— Start of Given data —

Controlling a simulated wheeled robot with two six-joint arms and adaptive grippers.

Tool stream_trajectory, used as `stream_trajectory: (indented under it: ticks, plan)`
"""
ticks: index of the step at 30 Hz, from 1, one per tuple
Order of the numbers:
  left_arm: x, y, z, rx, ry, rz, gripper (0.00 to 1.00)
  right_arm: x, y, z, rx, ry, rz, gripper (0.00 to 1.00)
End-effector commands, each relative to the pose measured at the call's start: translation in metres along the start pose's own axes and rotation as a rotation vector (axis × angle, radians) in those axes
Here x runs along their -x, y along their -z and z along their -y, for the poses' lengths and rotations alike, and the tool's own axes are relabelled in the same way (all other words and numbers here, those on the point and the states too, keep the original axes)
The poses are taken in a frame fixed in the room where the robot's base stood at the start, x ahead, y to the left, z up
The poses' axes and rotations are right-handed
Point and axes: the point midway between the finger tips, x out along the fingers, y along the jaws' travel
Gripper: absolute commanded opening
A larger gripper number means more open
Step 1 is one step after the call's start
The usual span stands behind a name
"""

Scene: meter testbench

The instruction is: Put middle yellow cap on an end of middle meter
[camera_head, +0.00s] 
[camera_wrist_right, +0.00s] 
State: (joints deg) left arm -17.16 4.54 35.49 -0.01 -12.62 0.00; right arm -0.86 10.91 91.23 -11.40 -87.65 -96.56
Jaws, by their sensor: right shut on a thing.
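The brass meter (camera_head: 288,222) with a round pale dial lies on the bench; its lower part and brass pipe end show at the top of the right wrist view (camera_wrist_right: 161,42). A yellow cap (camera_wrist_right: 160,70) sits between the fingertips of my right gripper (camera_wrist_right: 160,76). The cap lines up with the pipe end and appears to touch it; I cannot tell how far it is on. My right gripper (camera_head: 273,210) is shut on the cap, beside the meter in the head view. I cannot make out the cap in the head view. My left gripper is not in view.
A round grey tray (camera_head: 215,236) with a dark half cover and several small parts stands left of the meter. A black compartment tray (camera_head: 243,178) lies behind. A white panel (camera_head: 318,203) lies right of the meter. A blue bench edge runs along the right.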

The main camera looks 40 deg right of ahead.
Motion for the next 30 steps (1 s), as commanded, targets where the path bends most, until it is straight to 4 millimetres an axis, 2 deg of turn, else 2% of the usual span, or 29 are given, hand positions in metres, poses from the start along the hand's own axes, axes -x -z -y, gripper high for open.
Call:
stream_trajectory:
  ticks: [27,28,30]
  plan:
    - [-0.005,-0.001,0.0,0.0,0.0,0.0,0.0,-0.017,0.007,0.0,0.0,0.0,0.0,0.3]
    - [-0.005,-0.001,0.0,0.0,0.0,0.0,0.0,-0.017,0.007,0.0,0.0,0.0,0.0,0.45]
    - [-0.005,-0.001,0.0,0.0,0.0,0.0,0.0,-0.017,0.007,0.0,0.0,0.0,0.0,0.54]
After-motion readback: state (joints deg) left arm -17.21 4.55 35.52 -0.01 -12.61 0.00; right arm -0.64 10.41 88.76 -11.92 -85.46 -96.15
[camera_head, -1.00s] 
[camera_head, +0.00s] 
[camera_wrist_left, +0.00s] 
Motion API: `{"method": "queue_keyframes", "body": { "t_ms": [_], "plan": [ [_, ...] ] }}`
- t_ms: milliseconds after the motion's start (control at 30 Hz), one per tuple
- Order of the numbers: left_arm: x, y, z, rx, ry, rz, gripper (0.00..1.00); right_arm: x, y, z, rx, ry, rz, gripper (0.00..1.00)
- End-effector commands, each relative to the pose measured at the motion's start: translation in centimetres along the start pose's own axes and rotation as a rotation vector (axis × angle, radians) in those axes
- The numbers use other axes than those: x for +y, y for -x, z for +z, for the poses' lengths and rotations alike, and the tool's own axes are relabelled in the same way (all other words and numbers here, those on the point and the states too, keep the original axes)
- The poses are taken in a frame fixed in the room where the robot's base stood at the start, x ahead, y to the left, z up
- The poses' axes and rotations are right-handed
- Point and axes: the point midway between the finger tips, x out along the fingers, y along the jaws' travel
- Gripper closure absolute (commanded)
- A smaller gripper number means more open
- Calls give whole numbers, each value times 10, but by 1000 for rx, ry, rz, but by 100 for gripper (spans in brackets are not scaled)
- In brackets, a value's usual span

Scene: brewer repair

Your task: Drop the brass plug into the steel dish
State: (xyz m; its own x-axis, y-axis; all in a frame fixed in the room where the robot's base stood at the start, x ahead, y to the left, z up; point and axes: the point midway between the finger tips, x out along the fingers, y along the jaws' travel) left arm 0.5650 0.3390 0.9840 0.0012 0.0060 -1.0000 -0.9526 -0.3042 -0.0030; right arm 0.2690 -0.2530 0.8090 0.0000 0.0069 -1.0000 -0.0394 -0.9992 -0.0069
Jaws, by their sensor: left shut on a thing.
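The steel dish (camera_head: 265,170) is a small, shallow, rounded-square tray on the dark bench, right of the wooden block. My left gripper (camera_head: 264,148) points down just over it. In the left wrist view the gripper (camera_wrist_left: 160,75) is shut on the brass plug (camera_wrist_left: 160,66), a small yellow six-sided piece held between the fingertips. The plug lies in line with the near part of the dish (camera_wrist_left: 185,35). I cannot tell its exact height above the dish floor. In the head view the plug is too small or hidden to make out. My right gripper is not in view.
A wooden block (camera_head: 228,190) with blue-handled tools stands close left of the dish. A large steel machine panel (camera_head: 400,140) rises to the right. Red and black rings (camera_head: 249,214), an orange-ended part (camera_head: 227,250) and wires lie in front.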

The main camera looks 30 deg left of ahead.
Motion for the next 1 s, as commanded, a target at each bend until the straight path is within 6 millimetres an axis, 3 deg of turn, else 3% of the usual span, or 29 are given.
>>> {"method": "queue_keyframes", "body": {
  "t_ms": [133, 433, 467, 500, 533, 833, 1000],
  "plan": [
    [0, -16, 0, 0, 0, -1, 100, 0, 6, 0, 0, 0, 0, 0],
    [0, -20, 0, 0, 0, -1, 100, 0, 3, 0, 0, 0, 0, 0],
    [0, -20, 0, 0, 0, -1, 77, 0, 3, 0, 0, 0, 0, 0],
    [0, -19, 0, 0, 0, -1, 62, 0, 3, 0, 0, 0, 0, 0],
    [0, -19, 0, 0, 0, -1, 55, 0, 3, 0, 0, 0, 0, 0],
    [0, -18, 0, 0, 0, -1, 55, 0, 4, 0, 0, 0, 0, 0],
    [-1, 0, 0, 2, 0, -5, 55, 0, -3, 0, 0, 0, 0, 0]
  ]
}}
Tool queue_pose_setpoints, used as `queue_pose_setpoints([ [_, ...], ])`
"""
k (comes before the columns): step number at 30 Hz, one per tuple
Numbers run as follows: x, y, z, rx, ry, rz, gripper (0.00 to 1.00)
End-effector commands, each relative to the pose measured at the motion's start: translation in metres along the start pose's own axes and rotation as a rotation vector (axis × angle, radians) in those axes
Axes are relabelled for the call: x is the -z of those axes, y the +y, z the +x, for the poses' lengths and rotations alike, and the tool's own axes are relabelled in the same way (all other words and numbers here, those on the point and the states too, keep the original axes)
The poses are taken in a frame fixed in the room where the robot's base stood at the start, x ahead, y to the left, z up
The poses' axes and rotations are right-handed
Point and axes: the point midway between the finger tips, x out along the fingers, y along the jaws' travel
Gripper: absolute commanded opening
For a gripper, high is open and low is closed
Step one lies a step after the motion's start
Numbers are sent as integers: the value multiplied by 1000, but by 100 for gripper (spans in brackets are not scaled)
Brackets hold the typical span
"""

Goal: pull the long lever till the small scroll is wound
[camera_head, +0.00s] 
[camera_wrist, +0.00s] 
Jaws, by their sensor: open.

— End of Given data —

From the data above, show each line that contains "tuple".

Solution for this task |
ticks: index of the step at 30 Hz, from 1, one per tuple
- t_ms: milliseconds after the motion's start (control at 30 Hz), one per tuple
k (comes before the columns): step number at 30 Hz, one per tuple

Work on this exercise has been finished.